People holding signs supporting raw milk, others giving testimonials of how drinking it has benefited their health. Were these scenes from the Thursday downtown protest over the raid on Rawesome Foods?, no, they occurred in January… of 1969. The recurrence of these events points to the long, contentious history of raw milk in Los Angeles city and county.

In 1949, the city council approved an ordinance requiring all milk sold in the city be either pasteurized or certified. It was noted that the ordinance would prevent owners of one or two cows from selling milk to their neighbors. Doctors spoke in favor of allowing raw milk to continue to be sold, citing that it contained vitamins destroyed by processing. Even then, it was charged that “in the background there is a commercial squeeze on the small dairies.”

Locally, all was quiet on the raw milk front until January of 1969, when it was learned that state testing had turned up germs that cause Q fever in 18 of the 29 dairies that produced certified and grade A raw milk, including all 4 in Los Angeles County. The county Health Department quickly banned sale of raw milk and the board of supervisors backed the ban following a meeting in front of an audience filled with raw milk supporters carrying signs.

Alta-Dena Dairy, the largest producer of raw milk, filed a $10 million libel lawsuit against the county and ignored the ban, at one point selling raw milk labeled “pet food-not for human consumption.” It was the beginning of a 30 year battle between Alta-Dena owner and raw milk advocate Harold Stueve and county and state officials.
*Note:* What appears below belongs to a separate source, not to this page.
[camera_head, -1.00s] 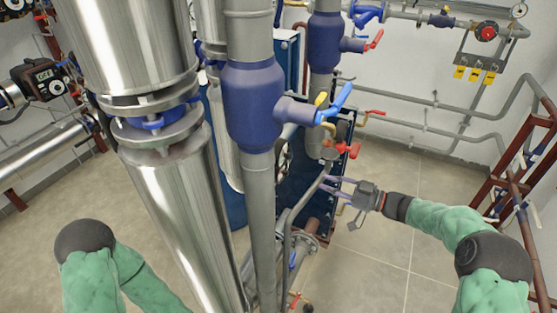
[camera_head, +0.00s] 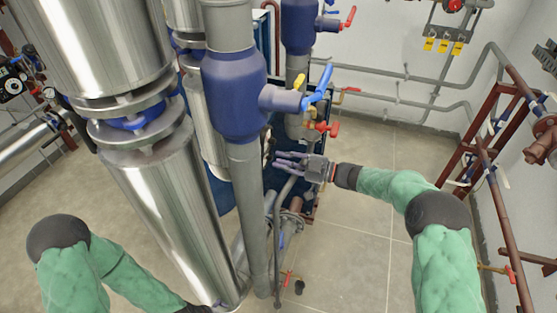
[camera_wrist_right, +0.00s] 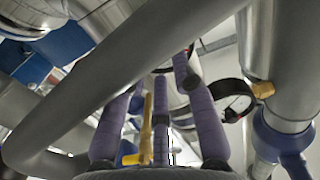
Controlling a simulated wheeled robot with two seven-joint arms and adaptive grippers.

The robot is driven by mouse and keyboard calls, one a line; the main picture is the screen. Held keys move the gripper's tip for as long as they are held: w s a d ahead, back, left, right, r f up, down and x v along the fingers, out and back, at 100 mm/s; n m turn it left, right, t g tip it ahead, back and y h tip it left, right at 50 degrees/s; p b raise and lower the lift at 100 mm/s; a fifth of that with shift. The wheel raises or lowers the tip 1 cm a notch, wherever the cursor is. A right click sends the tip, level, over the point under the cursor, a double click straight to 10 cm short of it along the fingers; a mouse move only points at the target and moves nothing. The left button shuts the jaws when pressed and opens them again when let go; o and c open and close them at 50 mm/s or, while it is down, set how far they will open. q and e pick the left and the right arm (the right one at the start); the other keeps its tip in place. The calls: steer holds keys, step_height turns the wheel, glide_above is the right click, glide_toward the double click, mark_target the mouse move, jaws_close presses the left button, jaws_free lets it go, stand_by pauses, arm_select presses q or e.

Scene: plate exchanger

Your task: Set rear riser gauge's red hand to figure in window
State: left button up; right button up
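My right gripper (camera_head: 286,160) reaches left beside the grey risers in the head view. Its purple fingers are spread apart with nothing held between them. In the right wrist view the fingers (camera_wrist_right: 158,125) point away from the camera, under a slanting grey pipe. A round black-rimmed gauge (camera_wrist_right: 236,102) on a brass stem (camera_wrist_right: 263,90) sits just right of the right-hand finger, seen at a steep angle. Its hands, figures and any window cannot be read. I cannot make out this gauge surely in the head view. My left gripper is outside the views; only its arm shows.
The grey riser with a blue valve body (camera_head: 234,92) stands left of my right gripper. A blue lever (camera_head: 318,88) and a red valve handle (camera_head: 327,128) are above it. A slanting grey pipe (camera_wrist_right: 110,80) crosses close to the fingers.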

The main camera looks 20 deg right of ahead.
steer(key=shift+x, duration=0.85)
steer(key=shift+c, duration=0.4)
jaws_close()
After lobbying in Sacramento and speaking with Governor Ronald Reagan, Stueve surrendered on his return to Los Angeles and was held in contempt for violating the ban (the charges were later dropped on a technicality).

Stueve also claimed their raw milk fell under the jurisdiction of the County Milk Commission instead of the Health Department. Images of a Milk Commissioner flashing a “cow-signal” aside, the little known board made up of physicians and a veterinarian was appointed by the Board of Supervisors solely to oversee certified raw milk. The board often supported Alta-Dena, once declining to follow a 1972 state health department pasteurization order, and on another occasion, okaying sale of raw milk from a quarantined herd owned by Alta-Dena.

In 1974, the Los Angeles Times uncovered that commission members had attended conventions and meetings in the Bahamas, Miami, San Diego and Las Vegas that had been paid for by Alta-Dena. Later revelations that Alta-Dena had a paid lobbyist and donated to campaigns of politicians who kept introducing legislation to relax controls over raw milk did not help their public image. Governor Jerry Brown vetoed one bill, despite being a raw milk drinker himself. Does any of this sound familiar yet?

Alta-Dena grew into one of the largest dairies in the country, despite disputes over a series of recalls, more than 20 in all, that were often accompanied by lawsuits filed by the dairy. But, following a 1985 outbreak of listeriosis traced to cheese using raw milk provided by Alta-Dena that claimed 22 lives in Los Angeles County (a jury found the dairy not liable four years later), and an order to cease ads marketing raw milk as healthy for infants and the elderly, Stueve sold the dairy and started a new brand, Stueve's Natural. A further sale cost him bottling access, and eventually Stueve's Natural ceased production in 1999, ending large scale raw milk production in Greater Los Angeles.

Note: Alta-Dena Dairy has not sold raw milk products since the dairy was purchased from the Stueve family in 1989.